At oral argument Tuesday morning Samsung suggested the justice adopt a two-part test that first seeks to define what exactly the article of manufacture is in a given case before turning to determining what portion of a product's total profit can be attributed to that article.

The test would give juries better instructions that would help them better divide up proposed award money, Samsung's attorney Kathleen Sullivan, partner with the firm Quinn Emanuel Urquhart & Sullivan, said in court.

It would also allow jurors to see that smartphones are complicated pieces of equipment that have far more parts that customers consider than simply design.

"A smartphone is smart because it contains hundreds of thousands of the technologies that make it work," Sullivan said.

Sullivan then suggested the portion of a product's profits attributable to the design patent be determined by looking at factors like the costs of the items that make up the patented design or the amount spent on the division of the company that created it.

But the question of how to define what the articles of manufacture in the Apple-Samsung case remained.

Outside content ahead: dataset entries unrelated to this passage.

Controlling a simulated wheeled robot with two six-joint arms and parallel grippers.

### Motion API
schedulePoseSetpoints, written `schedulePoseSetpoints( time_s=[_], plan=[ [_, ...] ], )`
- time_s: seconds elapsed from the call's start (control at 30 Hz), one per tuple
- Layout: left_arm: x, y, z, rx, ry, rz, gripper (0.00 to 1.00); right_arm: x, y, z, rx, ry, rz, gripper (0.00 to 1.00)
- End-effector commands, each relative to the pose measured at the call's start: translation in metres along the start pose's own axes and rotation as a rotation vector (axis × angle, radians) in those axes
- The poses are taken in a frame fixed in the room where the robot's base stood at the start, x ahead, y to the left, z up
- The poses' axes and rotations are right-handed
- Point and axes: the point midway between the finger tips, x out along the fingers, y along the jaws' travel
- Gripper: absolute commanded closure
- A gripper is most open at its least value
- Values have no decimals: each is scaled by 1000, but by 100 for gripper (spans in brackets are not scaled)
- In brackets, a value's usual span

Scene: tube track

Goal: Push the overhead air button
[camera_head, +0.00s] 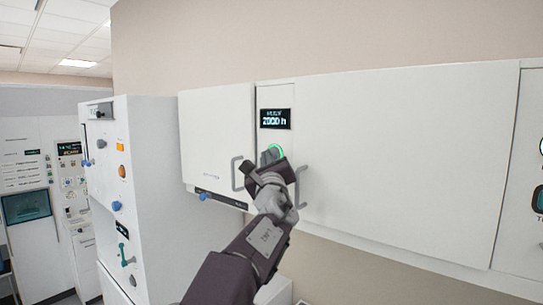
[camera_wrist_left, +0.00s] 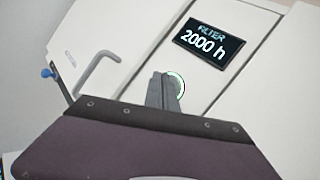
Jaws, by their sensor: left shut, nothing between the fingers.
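The overhead air button is a round button with a lit green ring (camera_head: 281,150), on a narrow panel between two white overhead cabinet doors. Above it a black display (camera_head: 275,118) reads 2000 h. My left gripper (camera_head: 271,155) is shut and empty, with its fingertips in front of the button, covering most of it. In the left wrist view the shut fingers (camera_wrist_left: 160,92) overlap the green ring (camera_wrist_left: 177,85), whose right part shows beside them. I cannot tell whether the fingertips touch the button. My right gripper is not in view.
Grey door handles stand out on both sides of the panel, one left (camera_head: 237,174) and one right (camera_head: 299,187) of my gripper. A white equipment cabinet (camera_head: 160,200) with knobs stands at the left. A blue knob (camera_head: 205,196) sits under the left door.

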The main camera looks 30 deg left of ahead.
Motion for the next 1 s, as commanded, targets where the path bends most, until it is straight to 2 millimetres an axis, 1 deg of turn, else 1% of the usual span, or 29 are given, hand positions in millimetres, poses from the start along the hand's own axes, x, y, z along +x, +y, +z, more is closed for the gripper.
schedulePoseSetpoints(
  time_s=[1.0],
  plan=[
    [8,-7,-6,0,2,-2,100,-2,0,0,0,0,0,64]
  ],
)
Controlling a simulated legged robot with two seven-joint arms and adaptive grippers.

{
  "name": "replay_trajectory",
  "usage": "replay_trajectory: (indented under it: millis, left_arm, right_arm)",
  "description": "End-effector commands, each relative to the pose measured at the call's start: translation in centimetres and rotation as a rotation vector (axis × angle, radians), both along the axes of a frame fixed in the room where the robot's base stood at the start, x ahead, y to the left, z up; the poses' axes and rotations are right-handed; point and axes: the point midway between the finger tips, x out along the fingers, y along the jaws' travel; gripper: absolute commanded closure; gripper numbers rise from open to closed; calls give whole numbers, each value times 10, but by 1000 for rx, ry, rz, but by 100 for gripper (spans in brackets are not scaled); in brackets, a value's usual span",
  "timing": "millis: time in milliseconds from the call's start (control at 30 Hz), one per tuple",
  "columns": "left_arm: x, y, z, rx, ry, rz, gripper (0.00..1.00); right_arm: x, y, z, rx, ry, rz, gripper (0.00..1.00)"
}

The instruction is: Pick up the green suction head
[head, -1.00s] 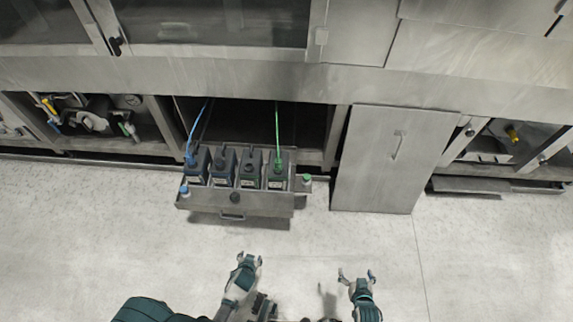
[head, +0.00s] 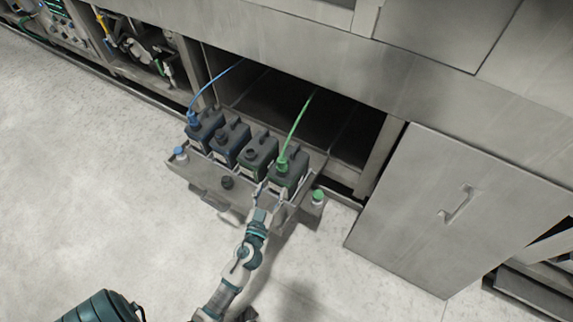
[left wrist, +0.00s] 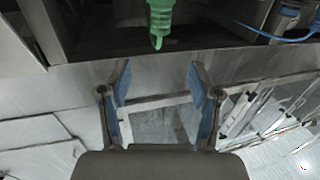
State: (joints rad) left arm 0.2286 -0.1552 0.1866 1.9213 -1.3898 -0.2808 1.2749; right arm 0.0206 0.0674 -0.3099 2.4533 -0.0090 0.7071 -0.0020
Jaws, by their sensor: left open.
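The green suction head (head: 283,164) sits on top of the rightmost dark canister (head: 287,178), with a green hose (head: 299,124) rising from it into the cabinet. In the left wrist view the green suction head (left wrist: 160,18) shows at the top centre, beyond the fingertips. My left gripper (head: 263,188) reaches up to the front of the canister drawer, just below and left of the green suction head. In the left wrist view my left gripper (left wrist: 159,82) is open, with nothing between its blue-padded fingers. My right gripper is not in view.
The pulled-out metal drawer (head: 205,184) holds a row of dark canisters. A blue suction head (head: 192,117) with a blue hose is on the leftmost one. A green-capped bottle (head: 318,197) stands at the drawer's right side. A metal panel (head: 440,215) stands right; the left floor is clear.

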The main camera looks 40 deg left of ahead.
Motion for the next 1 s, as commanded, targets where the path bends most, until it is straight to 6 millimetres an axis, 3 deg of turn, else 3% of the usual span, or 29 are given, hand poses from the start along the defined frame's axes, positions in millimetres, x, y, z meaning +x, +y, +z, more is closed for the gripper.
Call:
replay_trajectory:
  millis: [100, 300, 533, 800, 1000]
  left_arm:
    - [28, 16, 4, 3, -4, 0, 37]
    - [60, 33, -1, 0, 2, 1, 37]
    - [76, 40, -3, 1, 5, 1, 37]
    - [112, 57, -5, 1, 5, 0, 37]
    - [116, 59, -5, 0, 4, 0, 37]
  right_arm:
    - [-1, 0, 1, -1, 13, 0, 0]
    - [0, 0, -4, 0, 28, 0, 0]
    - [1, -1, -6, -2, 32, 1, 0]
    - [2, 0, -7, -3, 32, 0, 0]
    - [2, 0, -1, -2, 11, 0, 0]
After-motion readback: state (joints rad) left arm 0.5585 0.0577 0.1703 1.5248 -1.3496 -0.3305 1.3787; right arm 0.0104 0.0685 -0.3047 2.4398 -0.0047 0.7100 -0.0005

The justices kept coming back to a test the government proposed in an amicus curiae brief that seeks to define what the article of manufacture is in cases where that fact is in dispute.

This test would apply four factors to determining what the article of manufacture is in a dispute over a design patent: first, the scope of the design; second, the relative prominence of that design in the product; third, whether the design is wholly distinct from the entire product; and fourth, the physical relationship between the design and the product.

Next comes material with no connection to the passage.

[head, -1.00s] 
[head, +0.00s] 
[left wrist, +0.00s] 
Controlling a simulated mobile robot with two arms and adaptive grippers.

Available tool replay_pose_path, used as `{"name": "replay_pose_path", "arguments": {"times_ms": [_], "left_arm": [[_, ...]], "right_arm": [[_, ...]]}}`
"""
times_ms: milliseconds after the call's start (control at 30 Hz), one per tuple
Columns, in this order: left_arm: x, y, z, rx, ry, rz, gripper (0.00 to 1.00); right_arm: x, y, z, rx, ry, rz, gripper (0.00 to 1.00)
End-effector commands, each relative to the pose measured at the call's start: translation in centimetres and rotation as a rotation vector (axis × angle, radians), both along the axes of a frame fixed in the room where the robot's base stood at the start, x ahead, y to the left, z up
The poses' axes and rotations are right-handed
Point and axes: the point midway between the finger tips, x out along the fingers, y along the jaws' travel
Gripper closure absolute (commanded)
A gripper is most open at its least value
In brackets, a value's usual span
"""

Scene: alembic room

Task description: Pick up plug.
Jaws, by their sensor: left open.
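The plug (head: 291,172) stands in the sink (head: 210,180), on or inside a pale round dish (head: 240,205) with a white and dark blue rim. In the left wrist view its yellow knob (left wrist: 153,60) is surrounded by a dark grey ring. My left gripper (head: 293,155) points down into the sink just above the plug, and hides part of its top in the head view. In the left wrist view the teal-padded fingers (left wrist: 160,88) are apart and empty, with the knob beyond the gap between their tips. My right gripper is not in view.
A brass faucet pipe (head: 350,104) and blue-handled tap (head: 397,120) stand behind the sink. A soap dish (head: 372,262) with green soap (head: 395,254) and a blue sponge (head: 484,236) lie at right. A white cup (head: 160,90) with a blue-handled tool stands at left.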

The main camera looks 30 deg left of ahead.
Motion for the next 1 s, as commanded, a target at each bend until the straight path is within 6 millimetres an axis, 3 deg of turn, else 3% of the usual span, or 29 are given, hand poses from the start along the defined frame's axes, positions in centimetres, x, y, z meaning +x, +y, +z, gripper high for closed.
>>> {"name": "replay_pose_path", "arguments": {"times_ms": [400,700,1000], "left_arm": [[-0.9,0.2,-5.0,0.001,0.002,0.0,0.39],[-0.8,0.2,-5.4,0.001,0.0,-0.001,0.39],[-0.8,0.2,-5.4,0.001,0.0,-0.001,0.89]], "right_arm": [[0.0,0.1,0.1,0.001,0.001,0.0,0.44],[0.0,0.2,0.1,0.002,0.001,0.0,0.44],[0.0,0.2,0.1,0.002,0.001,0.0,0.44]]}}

Assistant to the Solicitor General Brian Fletcher, who argued for the government, explained to the justices that this test could involve expert testimony from people familiar with the industry in question and that the proof required would depend on the specifics of each case.

Samsung's proposal, by comparison, would look only at the design drawn in the patent and then at the "accused product" to determine what the article of manufacture is in a case, Sullivan explained.

Once the government's test identifies the article of manufacture in a case, it would then be up to the patent holder to establish how much the design of a product contributed to its commercial success, which would then allow a jury to award damages.

The justices used the example of the Volkswagen Beetle throughout the hearing to form their questions about what portion of a design patent is attributable to a product's profitability.

If the government's test were applied to the Beetle, Justice Sonia Sotomayor proposed a situation in which the car's distinctive body, not its "innards," was determined to be an article of manufacture in a dispute over another company infringing on the design. After this fact was established, experts would testify as to how much of the profit the infringer made resulted directly from the distinctive curved shape of the car.

Sotomayor seemed to find the test logical when applied to the Beetle, asking Apple attorney Seth Waxman of the firm WilmerHale, "What's wrong with that analysis?"

Waxman warned the government's test could make it difficult to determine profits in situations where the article of manufacture is found to be something other than the whole product and that it could lead to small rewards that give copiers and incentive to continue their bad behavior.

This "runs headlong" into what Congress intended to stop when it first created the laws governing design patent disputes, Waxman said.

Sullivan allowed that Samsung does support the government's four-prong proposal, but that it believes its own suggestion would be easier for courts to administer.

She did distance Samsung from the government's proposal, however, saying the plaintiff in a patent dispute case should be responsible for proving what the article of manufacture in a case is rather than the defendant as the government suggests.

Samsung's chief complaint throughout oral arguments was with the instructions the jury received, which Sullivan said did not give the jury the ability to consider the article of manufacture as just a portion of the entire phone.

"This case was tried under the wrong rule of law," Sullivan said.

Justice Anthony Kennedy questioned how juries would respond to the instructions they receive and seemed dissatisfied with both sides' proposals to create clear instructions.

"Both parties, not the government, both parties kind of leave it up and say, 'Oh, give it to the juror,'" Kennedy told Sullivan. "If I were juror, I simply wouldn't know what to do under your test."

The high court will issue its opinion before it recesses for the summer in June.